I voted that it will reduce illegal copying.
As other well written essays explained (linked from forums herein), illegal copying is directly proprtional to the price. Book costing $1,000 will be stolen much more often than the one costing $1. Devices such as Kindle are not that significant. Plenty of students were copying expensive textbooks on Xerox machines decades ago. Of course, Kindle like Sony Reader and others do make it easier. However, there are other means. Given a high enough price, people will find ways even without using eReaders.

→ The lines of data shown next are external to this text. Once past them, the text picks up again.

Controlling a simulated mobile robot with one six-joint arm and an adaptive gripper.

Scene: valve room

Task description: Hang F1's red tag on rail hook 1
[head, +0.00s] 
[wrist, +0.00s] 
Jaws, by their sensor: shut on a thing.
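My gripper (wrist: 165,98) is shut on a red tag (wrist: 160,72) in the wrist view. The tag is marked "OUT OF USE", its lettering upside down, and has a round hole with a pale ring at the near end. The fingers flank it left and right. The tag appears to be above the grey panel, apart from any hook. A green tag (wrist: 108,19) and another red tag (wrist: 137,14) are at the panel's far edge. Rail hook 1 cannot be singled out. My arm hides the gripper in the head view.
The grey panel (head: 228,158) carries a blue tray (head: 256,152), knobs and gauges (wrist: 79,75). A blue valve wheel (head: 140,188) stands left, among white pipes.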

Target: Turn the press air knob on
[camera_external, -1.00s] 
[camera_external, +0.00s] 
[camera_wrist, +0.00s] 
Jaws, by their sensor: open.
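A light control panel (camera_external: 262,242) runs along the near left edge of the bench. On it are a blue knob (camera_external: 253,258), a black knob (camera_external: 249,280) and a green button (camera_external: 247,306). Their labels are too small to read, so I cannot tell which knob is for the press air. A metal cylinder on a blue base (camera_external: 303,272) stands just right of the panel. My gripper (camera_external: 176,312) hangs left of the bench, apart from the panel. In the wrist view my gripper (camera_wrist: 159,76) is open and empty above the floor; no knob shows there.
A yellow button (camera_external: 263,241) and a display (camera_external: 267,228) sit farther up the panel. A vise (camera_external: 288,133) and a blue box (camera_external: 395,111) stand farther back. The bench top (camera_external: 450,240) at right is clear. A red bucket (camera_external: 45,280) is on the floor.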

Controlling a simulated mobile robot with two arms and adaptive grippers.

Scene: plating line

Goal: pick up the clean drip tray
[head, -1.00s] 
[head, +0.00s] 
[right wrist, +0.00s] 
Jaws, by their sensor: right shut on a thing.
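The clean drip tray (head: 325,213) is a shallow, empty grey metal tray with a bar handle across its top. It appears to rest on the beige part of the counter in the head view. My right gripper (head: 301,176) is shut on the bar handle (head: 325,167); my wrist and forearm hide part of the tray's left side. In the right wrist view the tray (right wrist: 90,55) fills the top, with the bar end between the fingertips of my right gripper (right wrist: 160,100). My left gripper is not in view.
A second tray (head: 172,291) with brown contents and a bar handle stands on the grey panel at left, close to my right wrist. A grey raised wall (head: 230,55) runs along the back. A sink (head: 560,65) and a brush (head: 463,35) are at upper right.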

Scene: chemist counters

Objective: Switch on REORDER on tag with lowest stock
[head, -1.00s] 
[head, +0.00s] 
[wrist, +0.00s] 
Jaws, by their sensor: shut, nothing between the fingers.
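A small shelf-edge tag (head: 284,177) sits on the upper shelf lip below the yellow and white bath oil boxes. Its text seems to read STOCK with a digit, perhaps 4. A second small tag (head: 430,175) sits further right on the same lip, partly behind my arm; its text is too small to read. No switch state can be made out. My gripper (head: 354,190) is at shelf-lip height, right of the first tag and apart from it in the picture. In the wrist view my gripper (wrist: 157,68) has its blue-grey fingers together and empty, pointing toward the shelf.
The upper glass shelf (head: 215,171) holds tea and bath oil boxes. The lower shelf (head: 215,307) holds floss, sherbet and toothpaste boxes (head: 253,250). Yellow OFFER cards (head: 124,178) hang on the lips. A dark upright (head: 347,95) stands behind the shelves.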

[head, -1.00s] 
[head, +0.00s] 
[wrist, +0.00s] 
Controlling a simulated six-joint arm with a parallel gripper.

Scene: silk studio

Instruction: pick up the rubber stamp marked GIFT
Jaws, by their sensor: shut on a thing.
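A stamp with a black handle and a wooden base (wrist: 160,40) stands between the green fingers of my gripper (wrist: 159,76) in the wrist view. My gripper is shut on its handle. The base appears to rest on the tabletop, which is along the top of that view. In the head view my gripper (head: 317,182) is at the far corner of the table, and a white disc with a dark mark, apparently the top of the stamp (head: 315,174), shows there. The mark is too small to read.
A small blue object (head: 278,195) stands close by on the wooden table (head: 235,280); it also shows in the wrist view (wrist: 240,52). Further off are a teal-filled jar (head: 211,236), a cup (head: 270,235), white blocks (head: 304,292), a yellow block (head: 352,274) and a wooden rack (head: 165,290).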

Thus the real question is where are book prices headed? I am guessing that Kindle's ease of use and access to eBooks will drive higher sales volume for eBooks which in turn will cause lower prices (higher volume, lower prices). In fact, all the readers combined will drive more volume. Just as Apple generated a lot of volume that gave it significant pricing power, so will happend with eBooks. If they do generate enough volume, Amazon could also lower prices just as Apple did for music.
In that case, sub-$10 price for a book will simply be too low for most readers to bother with illegal means of obtaining books. Once an average book costs less than a single meal then most people will simply download legal books from Amazon and others.

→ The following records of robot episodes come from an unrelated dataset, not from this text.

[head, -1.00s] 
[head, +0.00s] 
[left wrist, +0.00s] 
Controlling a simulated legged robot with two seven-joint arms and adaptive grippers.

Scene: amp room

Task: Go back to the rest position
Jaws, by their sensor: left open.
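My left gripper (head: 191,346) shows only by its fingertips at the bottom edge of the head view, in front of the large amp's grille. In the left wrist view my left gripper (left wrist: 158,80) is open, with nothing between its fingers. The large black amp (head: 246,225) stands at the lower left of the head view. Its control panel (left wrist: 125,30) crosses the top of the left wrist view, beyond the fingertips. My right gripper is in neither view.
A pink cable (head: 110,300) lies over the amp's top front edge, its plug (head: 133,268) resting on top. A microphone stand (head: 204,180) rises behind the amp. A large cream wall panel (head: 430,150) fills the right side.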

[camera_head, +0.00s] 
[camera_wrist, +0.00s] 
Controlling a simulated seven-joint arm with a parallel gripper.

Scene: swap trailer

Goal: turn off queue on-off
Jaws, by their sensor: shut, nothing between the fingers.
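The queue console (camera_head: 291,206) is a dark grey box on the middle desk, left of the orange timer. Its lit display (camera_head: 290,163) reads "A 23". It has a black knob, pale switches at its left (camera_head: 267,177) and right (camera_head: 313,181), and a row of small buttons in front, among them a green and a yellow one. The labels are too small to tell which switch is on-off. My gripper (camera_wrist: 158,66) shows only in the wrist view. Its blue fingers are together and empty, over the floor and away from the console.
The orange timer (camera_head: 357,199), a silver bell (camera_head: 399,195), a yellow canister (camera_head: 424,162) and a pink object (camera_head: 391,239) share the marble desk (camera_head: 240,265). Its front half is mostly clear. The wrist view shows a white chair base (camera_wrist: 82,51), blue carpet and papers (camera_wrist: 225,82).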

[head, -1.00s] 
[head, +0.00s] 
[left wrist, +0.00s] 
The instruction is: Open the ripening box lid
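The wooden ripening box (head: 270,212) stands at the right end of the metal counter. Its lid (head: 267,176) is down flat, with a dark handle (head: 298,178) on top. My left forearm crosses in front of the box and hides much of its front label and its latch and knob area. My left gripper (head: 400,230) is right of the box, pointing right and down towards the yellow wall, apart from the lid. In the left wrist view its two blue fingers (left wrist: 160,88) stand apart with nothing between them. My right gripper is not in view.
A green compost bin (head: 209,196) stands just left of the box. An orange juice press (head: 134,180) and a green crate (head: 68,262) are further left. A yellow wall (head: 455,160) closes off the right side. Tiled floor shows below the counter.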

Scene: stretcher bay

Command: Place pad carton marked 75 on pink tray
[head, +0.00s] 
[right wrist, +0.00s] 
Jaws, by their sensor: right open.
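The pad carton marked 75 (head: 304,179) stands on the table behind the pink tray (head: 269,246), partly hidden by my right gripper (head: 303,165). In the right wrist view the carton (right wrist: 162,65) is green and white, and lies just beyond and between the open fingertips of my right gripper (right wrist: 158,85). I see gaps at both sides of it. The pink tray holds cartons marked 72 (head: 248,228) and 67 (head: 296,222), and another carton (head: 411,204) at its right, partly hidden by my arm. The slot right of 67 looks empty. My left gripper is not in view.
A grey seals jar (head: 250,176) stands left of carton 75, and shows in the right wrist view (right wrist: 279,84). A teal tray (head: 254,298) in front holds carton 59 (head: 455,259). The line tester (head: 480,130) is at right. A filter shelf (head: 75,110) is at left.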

All that being said, there are still a couple of problems. Kindle is too expensive (today). I don't think it will sell enough volume to become as ubiqutous as iPods. Not even close. Especially if US goes into recession. So it may take some (long) time for reader devices to achieve a widespread use and drive the eBook sales volume.
As the other post noted (Kindle is the worst thing that could happend to ebooks) this fragmented market of many formats and DRM schemes will confuse consumers and hold back sales. Consider the latest video format HD vs BluRay, which is only 2 formats, much less than eBooks, yet still sales of discs are very low. Again for simple ease of use we need a single format akin to PDF that would be widely supported. Similarly odd DRM restrictions can also reduce sales.
Thus while Kindle and Amazon will help drive sales, there are still a lot of barriers to wide adoption and lower prices that will more or less kill illegal copying.